▸ Exercise
Pictures stay out of the copy; set down each line of the listing below exactly.

▸ Data
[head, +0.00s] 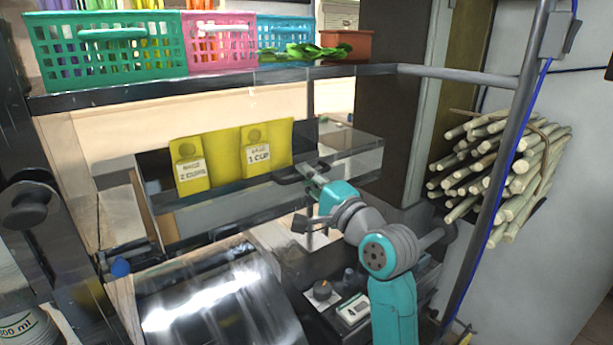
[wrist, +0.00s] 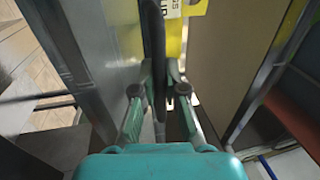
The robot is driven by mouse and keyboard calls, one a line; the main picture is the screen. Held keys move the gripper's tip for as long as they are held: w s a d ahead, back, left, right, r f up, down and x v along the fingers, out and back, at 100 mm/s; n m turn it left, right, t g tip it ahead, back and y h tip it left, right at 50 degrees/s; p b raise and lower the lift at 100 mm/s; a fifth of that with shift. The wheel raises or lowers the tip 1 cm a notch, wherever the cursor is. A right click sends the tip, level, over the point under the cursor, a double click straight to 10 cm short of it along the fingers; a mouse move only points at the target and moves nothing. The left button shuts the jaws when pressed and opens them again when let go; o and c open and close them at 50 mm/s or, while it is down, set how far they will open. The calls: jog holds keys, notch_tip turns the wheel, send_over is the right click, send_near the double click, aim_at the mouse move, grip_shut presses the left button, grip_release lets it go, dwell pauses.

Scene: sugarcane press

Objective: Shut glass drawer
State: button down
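The glass drawer (head: 352,158) is a clear grey box that sticks out to the right of the yellow bag holders in the head view. A dark handle (head: 287,174) is at its near end. My gripper (head: 308,178) is at this handle, with my arm reaching up from the lower right. In the wrist view, the dark handle bar (wrist: 153,55) runs between the two fingers of my gripper (wrist: 161,72). The left finger is close to the bar, and a gap shows at the right finger. The fingers are apart. Whether either finger touches the bar is unclear.
Yellow holders marked 2 cups (head: 189,172) and 1 cup (head: 266,150) stand left of the drawer. Baskets (head: 105,55) line the shelf above. A shiny metal press (head: 215,300) is below. A grey post (head: 510,150) and sugarcane bundle (head: 500,175) are at right.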

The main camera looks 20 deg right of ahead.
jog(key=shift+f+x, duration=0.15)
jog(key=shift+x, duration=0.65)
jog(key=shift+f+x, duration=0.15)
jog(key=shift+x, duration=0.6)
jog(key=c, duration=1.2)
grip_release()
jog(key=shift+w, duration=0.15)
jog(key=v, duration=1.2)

▸ Solution to this exercise
[head, +0.00s] 
[wrist, +0.00s] 
The robot is driven by mouse and keyboard calls, one a line; the main picture is the screen. Held keys move the gripper's tip for as long as they are held: w s a d ahead, back, left, right, r f up, down and x v along the fingers, out and back, at 100 mm/s; n m turn it left, right, t g tip it ahead, back and y h tip it left, right at 50 degrees/s; p b raise and lower the lift at 100 mm/s; a fifth of that with shift. The wheel raises or lowers the tip 1 cm a notch, wherever the cursor is. A right click sends the tip, level, over the point under the cursor, a double click straight to 10 cm short of it along the fingers; a mouse move only points at the target and moves nothing. The left button shuts the jaws when pressed and opens them again when let go; o and c open and close them at 50 mm/s or, while it is down, set how far they will open. The calls: jog holds keys, notch_tip turns the wheel, send_over is the right click, send_near the double click, aim_at the mouse move, grip_shut presses the left button, grip_release lets it go, dwell pauses.

Scene: sugarcane press

Objective: Shut glass drawer
State: button down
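The glass drawer (head: 352,158) is a clear grey box that sticks out to the right of the yellow bag holders in the head view. A dark handle (head: 287,174) is at its near end. My gripper (head: 308,178) is at this handle, with my arm reaching up from the lower right. In the wrist view, the dark handle bar (wrist: 153,55) runs between the two fingers of my gripper (wrist: 161,72). The left finger is close to the bar, and a gap shows at the right finger. The fingers are apart. Whether either finger touches the bar is unclear.
Yellow holders marked 2 cups (head: 189,172) and 1 cup (head: 266,150) stand left of the drawer. Baskets (head: 105,55) line the shelf above. A shiny metal press (head: 215,300) is below. A grey post (head: 510,150) and sugarcane bundle (head: 500,175) are at right.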

The main camera looks 20 deg right of ahead.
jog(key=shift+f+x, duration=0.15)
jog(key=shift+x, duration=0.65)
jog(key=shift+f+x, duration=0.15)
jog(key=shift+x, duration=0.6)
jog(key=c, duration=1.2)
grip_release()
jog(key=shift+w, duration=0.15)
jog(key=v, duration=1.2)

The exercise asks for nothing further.